**PROVIDED MATERIAL:**
+++++

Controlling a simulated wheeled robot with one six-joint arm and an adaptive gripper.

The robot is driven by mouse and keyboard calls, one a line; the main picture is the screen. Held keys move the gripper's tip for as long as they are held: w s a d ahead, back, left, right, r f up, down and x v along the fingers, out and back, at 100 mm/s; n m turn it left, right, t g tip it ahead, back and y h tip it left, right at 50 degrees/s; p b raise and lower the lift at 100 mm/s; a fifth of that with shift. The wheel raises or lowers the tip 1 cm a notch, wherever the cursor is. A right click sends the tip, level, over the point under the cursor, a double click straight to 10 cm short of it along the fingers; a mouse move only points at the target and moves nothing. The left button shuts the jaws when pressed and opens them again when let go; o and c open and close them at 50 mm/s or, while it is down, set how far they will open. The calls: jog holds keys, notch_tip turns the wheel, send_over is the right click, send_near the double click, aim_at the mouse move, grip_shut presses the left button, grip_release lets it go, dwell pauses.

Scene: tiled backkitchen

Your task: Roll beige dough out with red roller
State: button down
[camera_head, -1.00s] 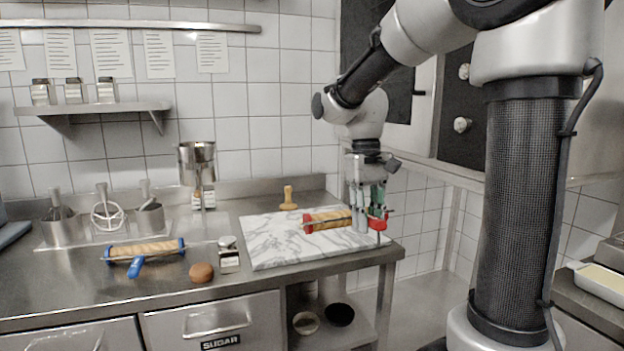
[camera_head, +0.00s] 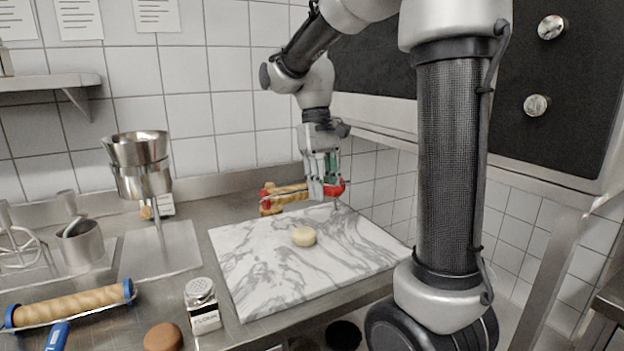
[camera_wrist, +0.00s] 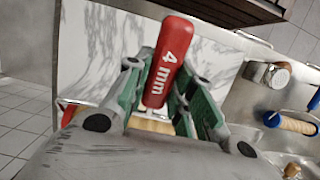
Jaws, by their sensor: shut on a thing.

+++++

**INSTRUCTIONS TO FOLLOW:** Word for word, quote the full listing, omitting every picture.

**WRITTEN RESPONSE:**
Controlling a simulated wheeled robot with one six-joint arm and an adaptive gripper.

The robot is driven by mouse and keyboard calls, one a line; the main picture is the screen. Held keys move the gripper's tip for as long as they are held: w s a d ahead, back, left, right, r f up, down and x v along the fingers, out and back, at 100 mm/s; n m turn it left, right, t g tip it ahead, back and y h tip it left, right at 50 degrees/s; p b raise and lower the lift at 100 mm/s; a fifth of that with shift. The wheel raises or lowers the tip 1 cm a notch, wherever the cursor is. A right click sends the tip, level, over the point under the cursor, a double click straight to 10 cm short of it along the fingers; a mouse move only points at the target and moves nothing. The left button shuts the jaws when pressed and opens them again when let go; o and c open and close them at 50 mm/s or, while it is down, set how far they will open. The calls: jog holds keys, notch_tip turns the wheel, send_over is the right click, send_near the double click, aim_at the mouse move, grip_shut presses the left button, grip_release lets it go, dwell pauses.

Scene: tiled backkitchen

Your task: Roll beige dough out with red roller
State: button down
[camera_head, -1.00s] 
[camera_head, +0.00s] 
[camera_wrist, +0.00s] 
Jaws, by their sensor: shut on a thing.

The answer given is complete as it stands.